DATASET EXTRACT
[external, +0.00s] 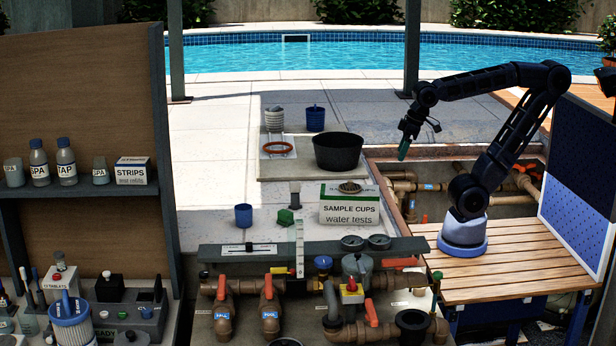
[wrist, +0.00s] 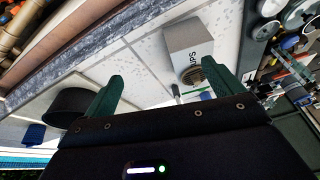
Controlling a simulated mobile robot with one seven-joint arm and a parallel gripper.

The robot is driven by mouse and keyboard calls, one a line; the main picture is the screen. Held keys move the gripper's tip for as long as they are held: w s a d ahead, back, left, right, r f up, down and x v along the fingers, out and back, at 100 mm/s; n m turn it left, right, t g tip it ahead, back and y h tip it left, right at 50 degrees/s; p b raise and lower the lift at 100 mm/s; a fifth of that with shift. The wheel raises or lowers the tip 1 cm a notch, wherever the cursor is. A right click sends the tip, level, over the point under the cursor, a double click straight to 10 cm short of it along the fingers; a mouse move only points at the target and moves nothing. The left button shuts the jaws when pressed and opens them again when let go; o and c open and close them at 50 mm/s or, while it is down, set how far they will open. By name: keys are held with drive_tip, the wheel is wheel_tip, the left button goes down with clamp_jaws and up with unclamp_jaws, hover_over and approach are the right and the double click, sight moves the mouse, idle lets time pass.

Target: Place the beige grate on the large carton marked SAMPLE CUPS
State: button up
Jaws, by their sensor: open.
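The large carton marked SAMPLE CUPS (external: 349,209) stands on the pale deck, white with a green top edge. A small round beige-brown grate (external: 349,187) rests on its top. In the wrist view the carton (wrist: 187,40) lies ahead of the fingers, and the ribbed grate (wrist: 191,75) shows on it, close to the right finger in the picture. My gripper (external: 404,150) is raised above and to the right of the carton, clear of it. Its two green fingers (wrist: 162,88) are spread apart with nothing between them.
A black tub (external: 338,152) stands behind the carton. A blue cup (external: 243,215) and a green block (external: 285,216) are to its left. A shelf with gauges (external: 352,243), valves and pipes lies in front. A pipe pit (external: 430,180) opens to the right.

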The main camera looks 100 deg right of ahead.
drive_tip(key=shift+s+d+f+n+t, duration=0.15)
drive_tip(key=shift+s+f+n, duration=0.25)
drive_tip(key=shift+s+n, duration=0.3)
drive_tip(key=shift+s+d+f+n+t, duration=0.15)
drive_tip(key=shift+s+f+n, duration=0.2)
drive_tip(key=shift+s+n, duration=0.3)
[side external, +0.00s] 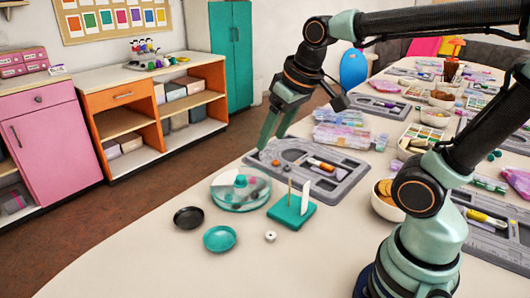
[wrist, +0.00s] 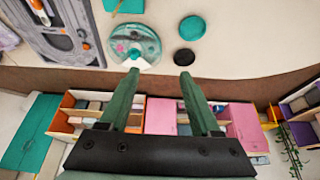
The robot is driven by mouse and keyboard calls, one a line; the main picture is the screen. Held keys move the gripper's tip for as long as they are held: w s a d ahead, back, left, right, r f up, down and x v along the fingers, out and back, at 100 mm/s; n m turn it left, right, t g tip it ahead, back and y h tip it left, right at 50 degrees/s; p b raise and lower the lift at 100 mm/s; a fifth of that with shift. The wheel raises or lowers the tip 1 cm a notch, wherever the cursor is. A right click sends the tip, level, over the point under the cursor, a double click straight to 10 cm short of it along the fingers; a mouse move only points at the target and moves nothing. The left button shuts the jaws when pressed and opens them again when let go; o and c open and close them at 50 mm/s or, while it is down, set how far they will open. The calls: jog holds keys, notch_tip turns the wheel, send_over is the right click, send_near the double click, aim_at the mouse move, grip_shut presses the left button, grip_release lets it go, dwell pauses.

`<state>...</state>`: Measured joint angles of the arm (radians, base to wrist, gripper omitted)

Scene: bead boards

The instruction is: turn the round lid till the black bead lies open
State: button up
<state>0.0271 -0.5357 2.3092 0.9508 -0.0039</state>
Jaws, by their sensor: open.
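The round lid (side external: 238,190) sits on the table in front of the bead board. It looks like a clear, greenish disc with a teal knob (side external: 240,183) in its middle. It also shows in the wrist view (wrist: 125,35), with small pink patches and a white wedge at the edge nearest my gripper. I cannot make out a black bead. My gripper (wrist: 158,74) is open, with nothing between its fingers. Its left fingertip appears close to the lid's near edge in the wrist view. In the side view the fingers are above and behind the lid, apart from it.
A teal block (side external: 291,210) with thin sticks and a white card stands right of the lid. A black dish (side external: 188,217), a teal dish (side external: 219,239) and a small white ring (side external: 270,237) lie nearby. The grey bead board (side external: 350,184) holds tools. The table's front is clear.

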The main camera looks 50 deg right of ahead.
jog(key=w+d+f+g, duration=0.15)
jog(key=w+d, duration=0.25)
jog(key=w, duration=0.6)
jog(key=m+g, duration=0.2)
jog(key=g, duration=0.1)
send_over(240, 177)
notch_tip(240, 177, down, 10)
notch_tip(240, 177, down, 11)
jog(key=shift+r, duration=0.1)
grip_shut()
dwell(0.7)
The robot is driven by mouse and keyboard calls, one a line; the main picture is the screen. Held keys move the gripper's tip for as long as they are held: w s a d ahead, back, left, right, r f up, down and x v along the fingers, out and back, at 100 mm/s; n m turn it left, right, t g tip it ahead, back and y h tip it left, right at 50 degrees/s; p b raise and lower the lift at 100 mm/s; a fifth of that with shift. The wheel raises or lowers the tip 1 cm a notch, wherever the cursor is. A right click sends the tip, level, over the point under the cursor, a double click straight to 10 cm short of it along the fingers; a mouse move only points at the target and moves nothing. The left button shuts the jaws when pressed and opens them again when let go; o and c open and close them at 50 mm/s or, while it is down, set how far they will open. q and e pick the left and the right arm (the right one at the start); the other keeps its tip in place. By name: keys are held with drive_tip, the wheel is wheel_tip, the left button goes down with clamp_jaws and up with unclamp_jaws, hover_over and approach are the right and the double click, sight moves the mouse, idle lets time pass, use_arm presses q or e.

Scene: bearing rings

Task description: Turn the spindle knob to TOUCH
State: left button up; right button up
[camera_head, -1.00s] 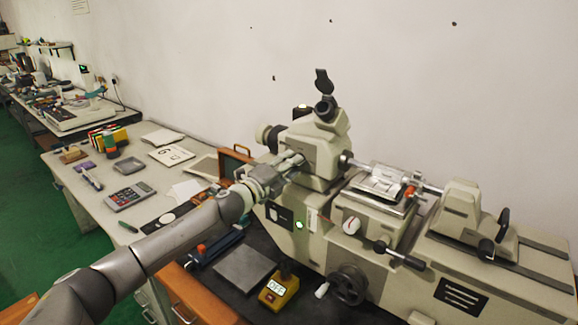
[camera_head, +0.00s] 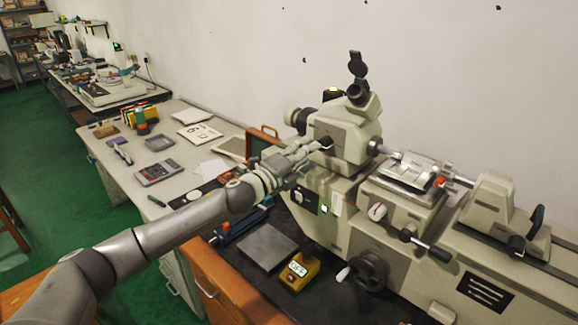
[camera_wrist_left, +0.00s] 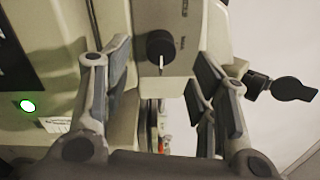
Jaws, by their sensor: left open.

WORK TO BE COMPLETED
Scan the material above for the string "Scene" and return the lines that hold it.

CORRECT RESULT
Scene: bead boards
Scene: bearing rings

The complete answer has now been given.